Tuesday, March 5, 2013

‘Ole ‘Ole to the Loud Annoying Feminists Out There



I just read yet another piece celebrating the quiet feminist. The privately strong woman who fixes her light bulbs, changes her car tires and achieves her own but doesn’t disturb the peace with all that agitation about women’s rights, equality and all that other brass stuff. Lately, I have read so much about this kind of feminist that I was beginning to feel a little ashamed of my own taste in feminists. I have always favoured the loud, disruptive Tamales and Kimbugwes over my next door privately independent woman. Then, on a facebook thread debating the current marriage and divorce bill, a woman arrogantly proclaimed, “I am not a feminist and I will never be.” That statement just made me snap. Really?! How far are we going to rescind before we are back to square zero thanking our husbands for loving us enough to beat us?
So this hear, is to say, I am done and tired of apologetic feminism. This is to sing a loud bellowing ‘ole ‘ole to that loud, disruptive feminist who earned my equality and other freedoms. This is to send a resounding slap across the face of that quietly independent woman. Get off your ass and help a girl become what someone else earned for you.

Yes, there are strong and wonderfully independent women in the world whose children should sing their praises. I like to think I am one of them. But does being an independent woman necessarily earn one the right to be decorated feminist? I think not. Unless we are willing to equate a repaired shoe to the cobbler who mended it, that quietly independent woman is a product of feminism but not a feminist herself.
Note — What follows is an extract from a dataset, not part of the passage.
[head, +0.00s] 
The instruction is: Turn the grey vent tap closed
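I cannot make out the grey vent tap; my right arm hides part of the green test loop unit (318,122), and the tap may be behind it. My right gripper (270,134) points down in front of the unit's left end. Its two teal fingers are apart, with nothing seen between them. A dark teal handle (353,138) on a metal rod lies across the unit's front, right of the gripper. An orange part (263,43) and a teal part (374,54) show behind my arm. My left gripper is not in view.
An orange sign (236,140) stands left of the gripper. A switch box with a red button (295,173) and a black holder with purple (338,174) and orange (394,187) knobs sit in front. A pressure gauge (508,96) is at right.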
Unless of course she does something that actually reduces the disadvantage at which women in her society stand.
You see, we trivialize feminism when we interpret it as being merely about our individual lifestyles and self-esteem. “Oh, see I am a feminist. I fix my own light bulbs. I can change a tire.” If that was what feminism was about, we would have shored ages ago considering how easy it is to change a bulb. But it isn’t about you and yourself esteem. Instead, feminism is up again some major obstacles that litter our systems and laws. Things that actually kill women. Forget about dirtying your designer blouse as you change tires.  These are things that we cannot put to an end simply by having a high self-esteem. Consider that upto 100 women in this country are murdered by their spouses each year. Now, how does the slactivism of plugging your own plumbing change that?

The thing that most saddens me when I read about this sweet humble feminist is that invariably she is compared to the disruptive system warrior. Apparently she deserves as much praise as Sylivia Tamale or Miria Matembe. Are you kidding me? To change the reality of women she will never even meet, Tamale puts in all the law and research hours it requires. Matembe takes all the public ridicule to her femininity that it takes. FIDA lawyers publically shed tears over the delay a domestic relations bill they probably don’t need themselves. In so doing, they change national policy and perspective and thereby shift the meter for women’s wellbeing.  Do you really think that is the equivalent of your mother raising you? Well my dear, unless your mama’s quite strength has the charisma and circumstance of Mahatma Gandhi’s it is unlikely to change much for anyone except you. Meanwhile, another 40,000 women will die this year procuring an unsafe abortion because a government dominated by men and privileged women continues to de-prioritise contraceptive care.

So fix all the light bulbs you want but in my book, you are not a feminist until you are doing something to better the lives of women beyond you.